I ask the House to read carefully what is provided in this section, which states:
(1) A person shall not sell by retail, or cause to be sold by retail, a tobacco product to a person under the age of 21 years.
(2) A person who contravenes subsection (1) commits an offence.
(3) In proceedings against a person for an offence under subsection (2), it shall be a defence for such person to prove that the person under the age of 21 years to whom the alleged offence relates produced to him or her—
(a) an age card,
(b) a passport, or
(c) a driving licence,
for the time being in force, relating to that person under the age of 21 years.
That is what is there. I am not imagining it. What is outlined is a defence for the retailer to have been presented with a driving licence that relates to the person under the age of 21. To say this is already the law somewhere else does not excuse it. Either it is or is not a defence for a retailer to state that Joe or Josephine Bloggs produced a passport showing that she or he was 19 or 20 years of age. If it is a defence, the prosecution collapses. It is not a qualified defence. It is not a defence whereby someone did not really know or that they can say they asked for an identity card or were presented with a false passport. It has to be one of those things for the time being in force relating to the person under the age of 21 years. This is what the Minister is asking the House to legislate for. An ordinary understanding of the relevant subsection is that a prosecution must fail of anybody who can prove a person aged 18 or 19 came in with a passport, age card or driving licence showing their age to be 18 or 19. There is no way around the language. This is what the ordinary and natural meaning of the subsection is. I do not know why we are providing for this so-called defence. The section does not state it is being made an offence for someone to say they did their best and they thought it was the person's passport when, in fact, it was their big brother's passport or some such thing.

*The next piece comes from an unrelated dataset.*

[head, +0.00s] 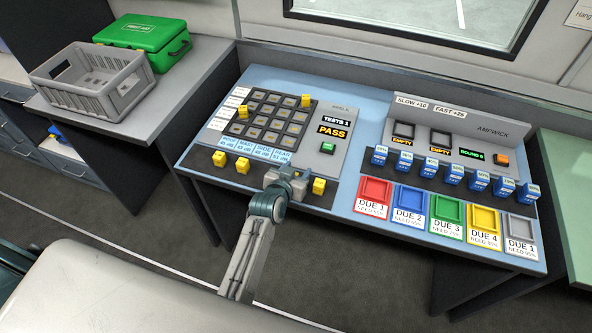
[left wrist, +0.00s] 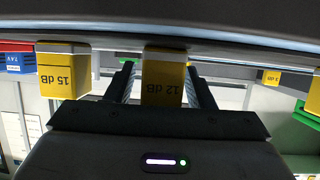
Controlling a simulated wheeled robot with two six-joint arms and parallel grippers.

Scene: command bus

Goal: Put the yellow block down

That is not what this section says, because it must relate to that person for the defence to exist. If it relates to the person and shows their true age, the ordinary and natural construction of the language in this section means that it is a defence to the prosecution. The word "defence" means if you establish that, the case falls. They cannot say that really was not what they had in mind in the Seanad at all, that the Office of Tobacco Control had a different interpretation of it, or that the language does not seem to mean that.
What is the purpose of it? What are we saying in section 6(3)? If somebody is accused of selling some tobacco product to a person under the age of 21 years and is prosecuted for it and there are proceedings, the retailer can say that the person produced a card showing that he was 19 and there is his defence. What is the judge to do? The judge has to say that the Oireachtas provided that it is a defence to say that this was done. It defies belief that this is being brought in in its current form. I can think of different things that could be said, such as that it is a defence to say that you asked for it and a document which purported to identify the person as being over 21 was produced - in other words, somebody used their big brother's passport to get it. If that is what we are trying to outlaw, that is fine but that is not what the section says. The section is very clear. The document must be for the time being in force and relating to that person under the age of 21 years.
I am not being specious here. This is not a barroom lawyer's point. This is a slightly shocked Senator's point that we are being asked to legislate for a nonsense. As long as you prove that you are 18 or 19 by handing a card to the man behind the till, no offence is committed. That cannot be right. I do not think it is what the Minister's Department intends. I do not think it is what the Office of Tobacco Control intends. I do not think it is what the Attorney General's draftsman, if he or she really thought it through, intends. However, the ordinary and natural meaning of this section is that that is a defence. If it is a defence, the prosecution fails. There are no ifs and buts about that. I know the Minister is taking great comfort from the fact that it will be for somebody else in 2028 to come into this House and explain with a red face on them that they got it wrong.